Investment Banking also involves providing general financial advice on a range of issues, such as funding structure (perhaps the company is too indebted, and should issue shares to raise more money; or does it have too much cash on its balance sheet, just sitting there not earning interest, so that it should consider paying a large dividend to its shareholders or buying back some of its own shares?).
Capital raising:
If a company is to grow, it has to invest and, often, that capital comes from
external sources.
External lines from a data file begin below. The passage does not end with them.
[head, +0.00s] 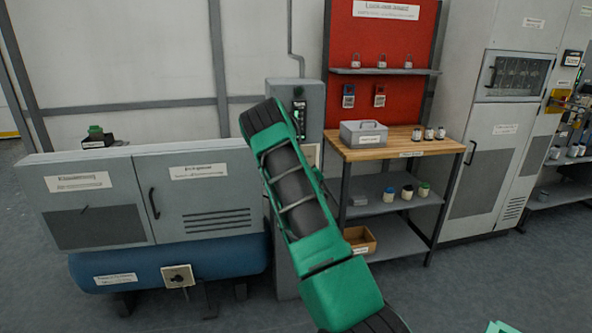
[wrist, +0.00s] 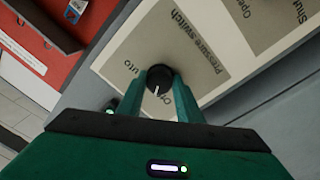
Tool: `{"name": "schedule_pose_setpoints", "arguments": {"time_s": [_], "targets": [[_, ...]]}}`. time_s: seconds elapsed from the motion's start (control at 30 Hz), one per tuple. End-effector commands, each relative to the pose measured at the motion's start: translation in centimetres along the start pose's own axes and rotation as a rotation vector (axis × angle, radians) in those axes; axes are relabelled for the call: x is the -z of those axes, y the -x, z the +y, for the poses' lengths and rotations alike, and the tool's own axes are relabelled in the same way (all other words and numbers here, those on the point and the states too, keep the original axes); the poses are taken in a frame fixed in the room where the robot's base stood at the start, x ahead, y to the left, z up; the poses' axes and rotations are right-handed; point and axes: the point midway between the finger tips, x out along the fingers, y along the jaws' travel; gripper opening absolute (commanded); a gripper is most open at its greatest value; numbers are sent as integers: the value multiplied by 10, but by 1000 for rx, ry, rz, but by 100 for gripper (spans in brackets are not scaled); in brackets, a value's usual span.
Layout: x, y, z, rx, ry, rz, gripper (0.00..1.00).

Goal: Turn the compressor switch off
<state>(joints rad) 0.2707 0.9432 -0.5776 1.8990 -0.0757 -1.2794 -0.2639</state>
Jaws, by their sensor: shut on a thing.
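In the wrist view a round black knob (wrist: 159,74) with a white pointer line sits on a beige panel (wrist: 120,38) lettered "Pressure switch". My gripper (wrist: 160,82) is shut on the knob, with one green finger on each side. The white line points down and slightly left in the picture. "Auto" shows left of the knob; lettering starting with "O" below it is partly hidden by a finger. In the head view my arm hides the gripper and the knob. The compressor's blue tank (head: 215,258) lies under a grey cabinet (head: 105,195) at the left.
A grey upright cabinet (head: 312,95) with a green light stands behind my arm. To its right are a wooden-topped bench (head: 435,147) with a grey box (head: 363,134), and a red board (head: 385,40) with padlocks. Open grey floor lies at the front right.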

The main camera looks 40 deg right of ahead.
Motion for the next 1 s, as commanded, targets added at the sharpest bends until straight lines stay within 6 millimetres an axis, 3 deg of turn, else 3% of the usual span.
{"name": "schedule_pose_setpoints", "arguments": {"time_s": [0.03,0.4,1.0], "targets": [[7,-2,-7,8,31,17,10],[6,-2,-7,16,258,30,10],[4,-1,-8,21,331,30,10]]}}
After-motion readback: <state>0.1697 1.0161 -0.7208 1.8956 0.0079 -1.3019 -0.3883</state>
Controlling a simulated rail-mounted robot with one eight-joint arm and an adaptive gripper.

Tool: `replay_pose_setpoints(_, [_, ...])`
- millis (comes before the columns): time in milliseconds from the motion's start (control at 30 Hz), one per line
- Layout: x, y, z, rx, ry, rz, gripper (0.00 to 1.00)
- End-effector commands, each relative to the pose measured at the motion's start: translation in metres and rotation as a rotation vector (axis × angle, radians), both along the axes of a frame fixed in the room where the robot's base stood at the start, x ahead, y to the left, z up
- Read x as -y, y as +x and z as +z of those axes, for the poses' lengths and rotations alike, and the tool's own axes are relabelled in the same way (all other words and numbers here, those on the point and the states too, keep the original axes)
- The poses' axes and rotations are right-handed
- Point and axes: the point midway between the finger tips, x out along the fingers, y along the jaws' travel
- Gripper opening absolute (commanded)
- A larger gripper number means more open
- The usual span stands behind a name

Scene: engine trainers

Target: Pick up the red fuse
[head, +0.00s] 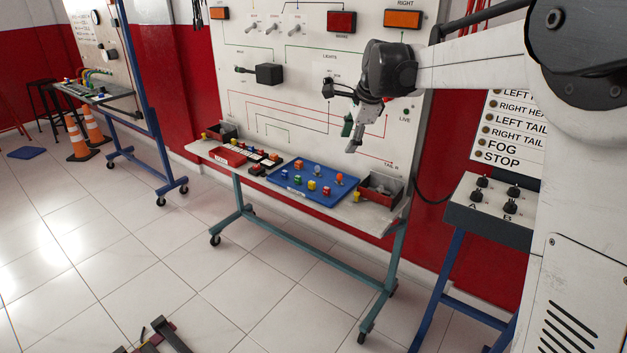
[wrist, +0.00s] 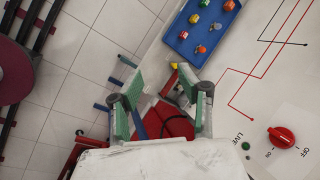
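The red fuse (head: 327,190) is a small red block standing on the blue tray (head: 275,180), near its front right corner. In the wrist view the red fuse (wrist: 183,35) shows at the edge of the blue tray (wrist: 182,49), beyond my fingertips. My gripper (head: 351,138) hangs above the right end of the bench, higher than the tray and apart from the fuse. In the wrist view its two green-padded fingers (wrist: 160,82) are spread with nothing held between them.
Yellow (head: 311,186), blue-green (head: 297,181), grey (head: 316,170) and orange (head: 340,178) pieces share the tray. A red-fronted bin (head: 378,194) stands right of it, a red bin (head: 229,157) to the left. The upright panel (head: 285,110) rises close behind the bench.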

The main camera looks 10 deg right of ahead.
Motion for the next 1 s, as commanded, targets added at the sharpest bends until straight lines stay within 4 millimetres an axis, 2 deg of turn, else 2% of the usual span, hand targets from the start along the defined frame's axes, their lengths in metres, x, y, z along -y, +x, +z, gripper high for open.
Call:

This can be in the form of either "equity", when
the company issues more shares to investors, who buy them for cash; or debt,
either from banks or - more usually nowadays - directly from investors.
Investors may be either institutional (pension funds and the like) or “retail”
(individuals).
Investment Banks advise on the
raising of capital - in what form, how much, from whom, timing - and may also
charge a fee for arranging the financing or for "underwriting"
(guaranteeing to take up any securities that are unsold in the market, so that
the issuer knows for sure how much cash it is going to raise and can plan
accordingly).
Ways of Raising Capital:
There are several ways of raising equity capital: These are discussed below:
Rights Offerings:
Most company regulations or charters allow shareholders to have a pre-emptive right in additional stock issues. Thus, anytime the company wants to raise additional equity capital, it must make a formal offer to existing shareholders before it can seek the interest of potential outside investors. Where it sells additional stock issues to existing shareholders, it is called a rights offering. This offer may be renounceable or non-renounceable. A renounceable rights offering gives the shareholder the option to exercise his right to purchase the new shares at the issue price. A non-renounceable rights offering obligates the shareholder to exercise his rights at the issue price.